Collected data entries
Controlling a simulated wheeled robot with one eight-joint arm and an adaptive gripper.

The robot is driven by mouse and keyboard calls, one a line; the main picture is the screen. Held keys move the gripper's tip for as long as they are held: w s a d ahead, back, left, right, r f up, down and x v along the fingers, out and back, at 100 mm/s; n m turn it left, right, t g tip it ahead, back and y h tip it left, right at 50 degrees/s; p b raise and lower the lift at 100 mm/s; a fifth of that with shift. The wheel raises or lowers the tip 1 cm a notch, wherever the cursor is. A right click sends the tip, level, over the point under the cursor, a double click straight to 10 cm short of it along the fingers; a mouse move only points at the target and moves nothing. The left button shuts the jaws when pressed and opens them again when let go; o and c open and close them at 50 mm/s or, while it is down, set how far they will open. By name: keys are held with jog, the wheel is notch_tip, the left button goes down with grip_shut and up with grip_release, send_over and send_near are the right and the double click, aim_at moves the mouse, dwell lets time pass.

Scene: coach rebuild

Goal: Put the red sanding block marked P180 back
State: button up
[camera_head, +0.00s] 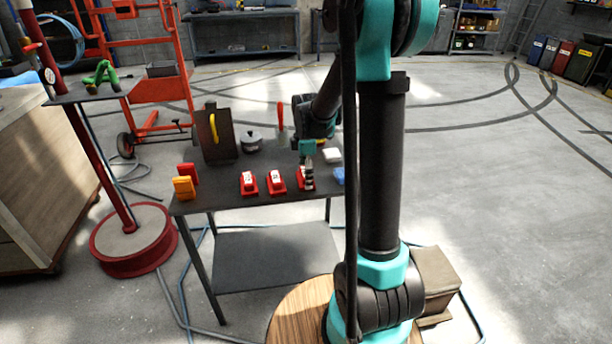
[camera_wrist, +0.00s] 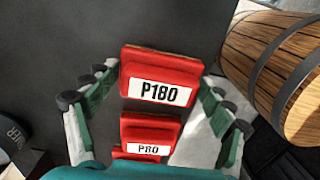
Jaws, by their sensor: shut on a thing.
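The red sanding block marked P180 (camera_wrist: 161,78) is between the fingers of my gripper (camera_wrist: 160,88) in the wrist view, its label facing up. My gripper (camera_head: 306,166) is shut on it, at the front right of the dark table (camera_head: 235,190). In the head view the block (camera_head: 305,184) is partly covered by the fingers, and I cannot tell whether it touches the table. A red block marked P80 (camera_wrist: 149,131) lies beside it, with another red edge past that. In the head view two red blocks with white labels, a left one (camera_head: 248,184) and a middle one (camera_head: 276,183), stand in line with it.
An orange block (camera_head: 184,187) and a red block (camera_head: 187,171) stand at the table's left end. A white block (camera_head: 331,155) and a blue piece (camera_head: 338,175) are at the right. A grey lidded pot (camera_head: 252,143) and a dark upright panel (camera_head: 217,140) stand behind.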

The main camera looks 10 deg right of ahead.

* * *

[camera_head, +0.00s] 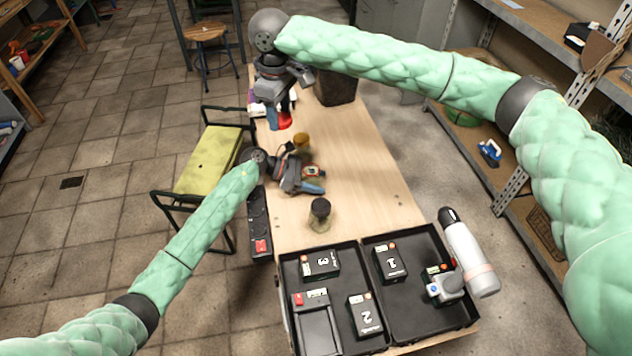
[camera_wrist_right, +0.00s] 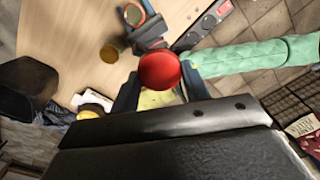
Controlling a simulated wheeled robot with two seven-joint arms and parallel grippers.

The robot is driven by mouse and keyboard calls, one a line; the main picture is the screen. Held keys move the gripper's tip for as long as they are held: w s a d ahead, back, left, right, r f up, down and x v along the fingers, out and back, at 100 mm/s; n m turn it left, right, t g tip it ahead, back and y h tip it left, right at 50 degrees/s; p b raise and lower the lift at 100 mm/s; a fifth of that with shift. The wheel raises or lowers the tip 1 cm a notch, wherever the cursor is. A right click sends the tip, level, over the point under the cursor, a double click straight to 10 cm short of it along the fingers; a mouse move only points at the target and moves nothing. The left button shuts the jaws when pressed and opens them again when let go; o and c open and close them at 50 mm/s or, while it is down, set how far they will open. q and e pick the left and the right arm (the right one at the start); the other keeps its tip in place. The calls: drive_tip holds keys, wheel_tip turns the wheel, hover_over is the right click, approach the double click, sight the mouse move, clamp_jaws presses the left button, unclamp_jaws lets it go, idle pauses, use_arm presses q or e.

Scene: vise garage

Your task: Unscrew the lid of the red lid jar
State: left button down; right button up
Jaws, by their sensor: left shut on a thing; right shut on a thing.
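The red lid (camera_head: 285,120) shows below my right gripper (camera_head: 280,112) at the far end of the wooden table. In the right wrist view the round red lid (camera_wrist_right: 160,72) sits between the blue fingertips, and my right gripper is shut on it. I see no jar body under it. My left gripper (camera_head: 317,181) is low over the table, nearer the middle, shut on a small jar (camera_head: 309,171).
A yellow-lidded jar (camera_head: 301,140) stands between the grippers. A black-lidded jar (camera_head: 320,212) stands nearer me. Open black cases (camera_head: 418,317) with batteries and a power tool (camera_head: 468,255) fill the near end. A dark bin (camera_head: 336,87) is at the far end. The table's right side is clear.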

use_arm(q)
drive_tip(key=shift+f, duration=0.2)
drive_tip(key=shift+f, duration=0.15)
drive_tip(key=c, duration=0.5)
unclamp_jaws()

* * *

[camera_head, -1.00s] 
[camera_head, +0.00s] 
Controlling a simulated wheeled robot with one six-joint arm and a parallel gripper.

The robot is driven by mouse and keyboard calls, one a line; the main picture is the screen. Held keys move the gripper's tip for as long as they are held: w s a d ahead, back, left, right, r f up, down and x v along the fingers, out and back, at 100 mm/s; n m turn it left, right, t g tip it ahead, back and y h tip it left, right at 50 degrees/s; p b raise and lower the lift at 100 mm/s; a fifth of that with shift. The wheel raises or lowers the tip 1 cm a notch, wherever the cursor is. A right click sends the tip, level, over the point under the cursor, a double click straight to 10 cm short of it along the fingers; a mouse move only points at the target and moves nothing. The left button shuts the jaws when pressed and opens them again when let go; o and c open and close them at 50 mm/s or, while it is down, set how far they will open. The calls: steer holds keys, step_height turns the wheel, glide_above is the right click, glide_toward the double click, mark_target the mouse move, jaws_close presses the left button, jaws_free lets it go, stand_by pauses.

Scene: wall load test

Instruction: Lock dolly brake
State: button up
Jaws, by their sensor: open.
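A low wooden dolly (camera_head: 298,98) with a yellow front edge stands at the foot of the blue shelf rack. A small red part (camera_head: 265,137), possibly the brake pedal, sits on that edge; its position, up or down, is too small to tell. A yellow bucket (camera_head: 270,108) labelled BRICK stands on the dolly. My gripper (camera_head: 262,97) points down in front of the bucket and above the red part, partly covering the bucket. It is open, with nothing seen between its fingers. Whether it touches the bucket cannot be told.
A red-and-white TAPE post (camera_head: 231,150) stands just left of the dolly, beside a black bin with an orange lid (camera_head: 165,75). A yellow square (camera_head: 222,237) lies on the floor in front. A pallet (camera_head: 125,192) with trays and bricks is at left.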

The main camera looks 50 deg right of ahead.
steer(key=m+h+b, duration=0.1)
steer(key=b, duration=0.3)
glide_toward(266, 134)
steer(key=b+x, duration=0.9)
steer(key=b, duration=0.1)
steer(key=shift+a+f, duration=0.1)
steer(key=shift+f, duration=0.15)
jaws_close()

§ **STATED EXERCISE**: From the entries above, copy every line containing the word "parallel".

§ **EXERCISE RESPONSE**:
Controlling a simulated wheeled robot with two seven-joint arms and parallel grippers.
Controlling a simulated wheeled robot with one six-joint arm and a parallel gripper.

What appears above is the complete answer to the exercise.